Una volta dentro scopro un’atmosfera davvero unica …e non tanto perché siamo in Finlandia, ma proprio perché pur essendomi preventivamente informato non credevo che il posto potesse essere così marcatamente bi-folk-pub! Definirlo country mi sembra riduttivo: sembra quasi una caricatura di quegli agriturismi in stile… Il locale è pieno di ogni sorta di attrezzo ed oggetto che fa riferimento allo stile di vita campagnolo: animali imbalsamati, zappe, vanghe, racchette da sci, pentole e tegami, pollai e trattoritrattori?! Sì, trattori, avete letto bene, ce n’è persino uno adibito a bancone del bar! Ovviamente tutti Zetor. Al centro della sala domina un trattore degli anni Trenta o Quaranta giallo e verde che fa bella mostra di sé per gli astanti accomodati ai tavoli che lo circondano. Uno spettacolo a dir poco insolito. Le mie narici, intanto, fanno l’incontro con un pittoresco luogo che odora di alcohol e di cibi insoliti, inconfondibilmente nordici.

Zetor-2

Saluto il pompato buttafuori che mi squadra da capo a piedi con il finnico “hei” e questi non mi degna di un cenno, ma non appena tiro fuori la fotocamera per avere un ricordo di questo posto mi si avvicina e, toccandomi gentilmente una spalla, e mi rivolge un brusco “No photo”. Ecco, questo è il momento in della vacanza in cui ho avuto seriamente paura di prenderle. Superato l’imbarazzo mi scelgo un posticino in un angolo, un po’ intimidito dal fatto di essere solo e limitato nelle comunicazioni dalle ovvie barriere linguistiche, prendo il menu, del formato e della consistenza di un quotidiano,  e scopro che potrei mangiare una varietà di piatti tradizionali oltre a bere qualunque alcoholico di cui abbia notizia. Dopo un largo uso di Google translate, tra l’altro, scopro che il menu è tradotto in varie lingue… Attratto dal sidro alla spina, di cui ho fatto largo consumo per tutta la settimana, scelgo una pinta di Tuorlan Siideri (mi sembra il nome fosse questo) e mi godo il traffico di gente che popola il locale …per fortuna è la serata delle chiacchiere: la parte disco sembra essere ferma.

Zetor-1

Sono da solo, seduto ad un tavolo troppo grande, con un’insegna luminosa che dice “turista”, fortunatamente  per la mia dignità nessuno prova ad attaccare bottone con me per scoprire quanto sono asino in lingue differenti dal lauriota. È ovvio che con questi presupposti necessito di un secondo giro, no? Dopo un po’, senza nessuno con cui parlare, ci si annoia: conoscete i miei ritmi di bevuta e sapete che se non perdo tempo chiacchierando posso diventare pericoloso… sono un animale sociale, io! Eppure quando sto per decretare la fine della serata al termine del contenuto del mio secondo bicchiere sbucano fuori una decina di ragazzi, con facce e colori decisamente nordici, che si siedono al mio tavolo chiedendomi qualcosa in una lingua sconosciuta (non mi è sembrato finlandese, ma ovviamente non sono così ferrato da riconoscerlo al primo ascolto). Il tipo più vicino a me, che parla un inglese piuttosto vago (quindi anche più comprensibile, per certi versi) mi chiede che cosa sto bevendo: nasce un’amicizia! Il primo giro è sidro per tutti, seguono il mio esempio, e quando brindano tutti insieme mi sollecitano ad unirmi con gesti inequivocabili. Nonostante sia ormai tardi riescono comunque a farsi portare del cibo e quindi buttano giù la frizzantina bevanda con nonchalance.
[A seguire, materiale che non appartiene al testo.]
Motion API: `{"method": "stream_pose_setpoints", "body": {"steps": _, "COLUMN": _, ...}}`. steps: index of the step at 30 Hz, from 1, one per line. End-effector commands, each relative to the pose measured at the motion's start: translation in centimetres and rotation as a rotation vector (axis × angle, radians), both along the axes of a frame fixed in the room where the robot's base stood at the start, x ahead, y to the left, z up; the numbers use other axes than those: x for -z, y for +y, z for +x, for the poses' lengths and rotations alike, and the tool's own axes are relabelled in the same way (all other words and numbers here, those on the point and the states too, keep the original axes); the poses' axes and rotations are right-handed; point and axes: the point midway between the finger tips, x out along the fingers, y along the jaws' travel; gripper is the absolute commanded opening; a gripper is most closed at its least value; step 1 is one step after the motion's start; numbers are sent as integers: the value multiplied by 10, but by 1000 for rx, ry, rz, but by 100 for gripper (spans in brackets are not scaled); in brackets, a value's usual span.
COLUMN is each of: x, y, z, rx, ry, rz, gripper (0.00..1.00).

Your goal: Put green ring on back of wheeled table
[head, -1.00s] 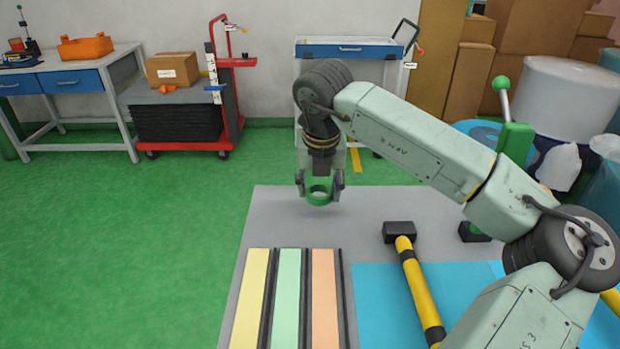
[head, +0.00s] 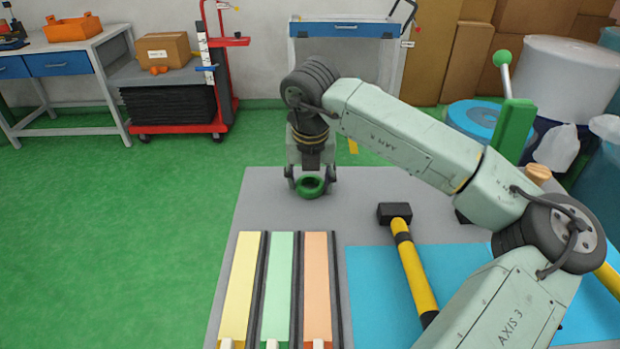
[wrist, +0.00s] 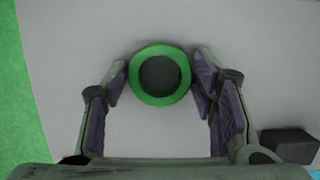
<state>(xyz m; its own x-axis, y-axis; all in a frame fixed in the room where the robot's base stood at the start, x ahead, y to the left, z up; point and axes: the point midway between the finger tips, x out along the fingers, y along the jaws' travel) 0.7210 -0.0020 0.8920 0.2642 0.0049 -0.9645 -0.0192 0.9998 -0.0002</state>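The green ring (head: 310,187) is between the fingertips of my gripper (head: 311,181), over the back part of the grey-topped table (head: 365,185). In the wrist view the ring (wrist: 160,99) shows as a full circle with a dark centre. A finger pad meets it on each side, so my gripper (wrist: 160,72) looks shut on it. The ring is low, close to the grey top; I cannot tell whether it touches. The wheels of this table are not visible.
A yellow-handled hammer (head: 416,275) and a blue mat (head: 375,290) lie right of coloured strips (head: 279,285). A green-handled lever (head: 513,130) stands at right. Behind are a red cart (head: 229,125) and a blue-drawer unit (head: 347,30). Grey surface around the ring is clear.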

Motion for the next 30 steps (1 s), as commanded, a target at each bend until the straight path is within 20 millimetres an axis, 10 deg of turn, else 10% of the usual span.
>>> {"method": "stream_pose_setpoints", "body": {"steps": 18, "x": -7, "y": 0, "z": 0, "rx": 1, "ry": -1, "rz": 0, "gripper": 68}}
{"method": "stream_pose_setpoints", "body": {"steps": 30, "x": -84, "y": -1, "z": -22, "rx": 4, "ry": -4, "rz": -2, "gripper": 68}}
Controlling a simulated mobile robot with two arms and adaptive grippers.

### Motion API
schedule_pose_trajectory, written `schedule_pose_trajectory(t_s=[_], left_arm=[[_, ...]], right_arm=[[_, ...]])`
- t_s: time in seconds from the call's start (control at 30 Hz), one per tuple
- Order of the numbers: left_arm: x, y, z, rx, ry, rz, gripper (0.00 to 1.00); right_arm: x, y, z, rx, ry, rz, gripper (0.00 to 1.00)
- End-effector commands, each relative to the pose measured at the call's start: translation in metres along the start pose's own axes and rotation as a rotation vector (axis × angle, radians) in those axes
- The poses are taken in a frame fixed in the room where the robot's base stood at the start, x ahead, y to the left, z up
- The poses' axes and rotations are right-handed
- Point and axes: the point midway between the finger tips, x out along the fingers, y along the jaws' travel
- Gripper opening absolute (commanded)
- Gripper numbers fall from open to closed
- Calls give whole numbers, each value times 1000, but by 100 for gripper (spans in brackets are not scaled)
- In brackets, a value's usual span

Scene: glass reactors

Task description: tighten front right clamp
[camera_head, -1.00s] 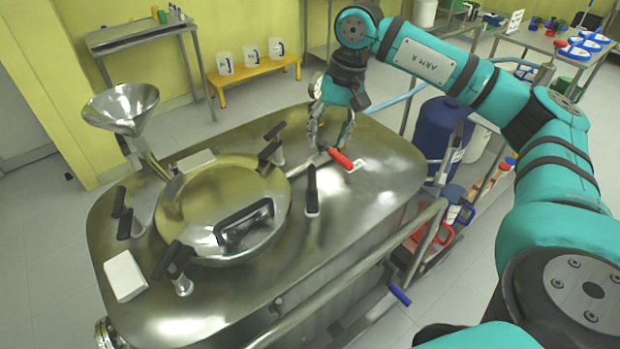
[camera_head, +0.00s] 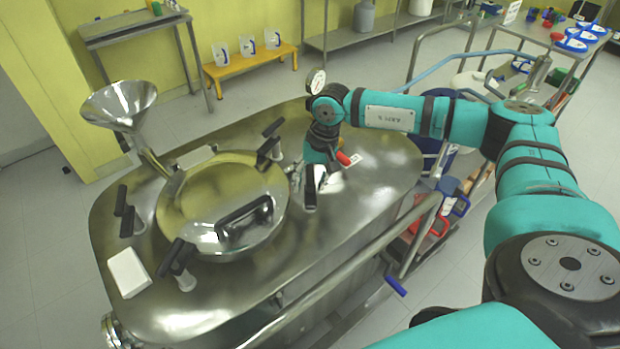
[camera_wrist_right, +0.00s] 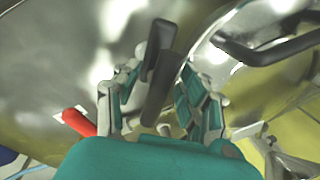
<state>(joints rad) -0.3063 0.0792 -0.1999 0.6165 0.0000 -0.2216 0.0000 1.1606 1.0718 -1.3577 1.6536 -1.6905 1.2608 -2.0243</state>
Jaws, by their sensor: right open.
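The front right clamp has a black handle (camera_head: 311,186) and stands on the steel vessel top, right of the round lid (camera_head: 190,200). My right gripper (camera_head: 304,178) is low over the vessel at this clamp, mostly hidden by its own wrist and the handle. In the right wrist view, the clamp's black handle (camera_wrist_right: 158,95) lies between the two spread fingers of the right gripper (camera_wrist_right: 160,110), with gaps visible on both sides. The gripper is open and holds nothing. My left gripper is not in view.
A red handle (camera_head: 344,158) sits close to the right wrist, and a gauge (camera_head: 316,82) stands behind it. Other black-handled clamps (camera_head: 178,262) ring the lid. A metal funnel (camera_head: 118,105) rises at the left, and a rail (camera_head: 350,275) runs along the vessel's near right side.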

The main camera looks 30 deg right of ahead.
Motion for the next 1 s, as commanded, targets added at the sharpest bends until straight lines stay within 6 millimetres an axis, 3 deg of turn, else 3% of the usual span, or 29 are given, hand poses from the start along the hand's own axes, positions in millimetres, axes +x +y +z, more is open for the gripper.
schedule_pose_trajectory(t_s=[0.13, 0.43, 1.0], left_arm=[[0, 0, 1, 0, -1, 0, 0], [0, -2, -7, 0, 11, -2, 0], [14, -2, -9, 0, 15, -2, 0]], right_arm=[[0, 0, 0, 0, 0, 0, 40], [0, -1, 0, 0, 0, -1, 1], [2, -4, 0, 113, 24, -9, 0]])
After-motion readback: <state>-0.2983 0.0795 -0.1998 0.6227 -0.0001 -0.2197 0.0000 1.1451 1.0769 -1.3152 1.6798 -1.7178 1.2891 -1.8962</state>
A quel punto, grazie all’alcohol che ci rende tutti più gioviali, offro un giro di sidro per tutti provando a farlo capire, senza successo, anche ai miei “commensali”. Soltanto alla vista dei numerosi boccali capiscono che non posso scolarmi di botto tutto quel sidro da solo mi ringraziano a modo loro insegnandomi la parola equivalente del nostro prosit/salute, per brindare meglio insieme. Da lì in poi i ricordi si annebbiano…

Per fortuna sono riuscito a ritornare in albergo senza smarrirmi …e pure ad un orario tale da permettermi le mie brave tre o quattro ore di sonno.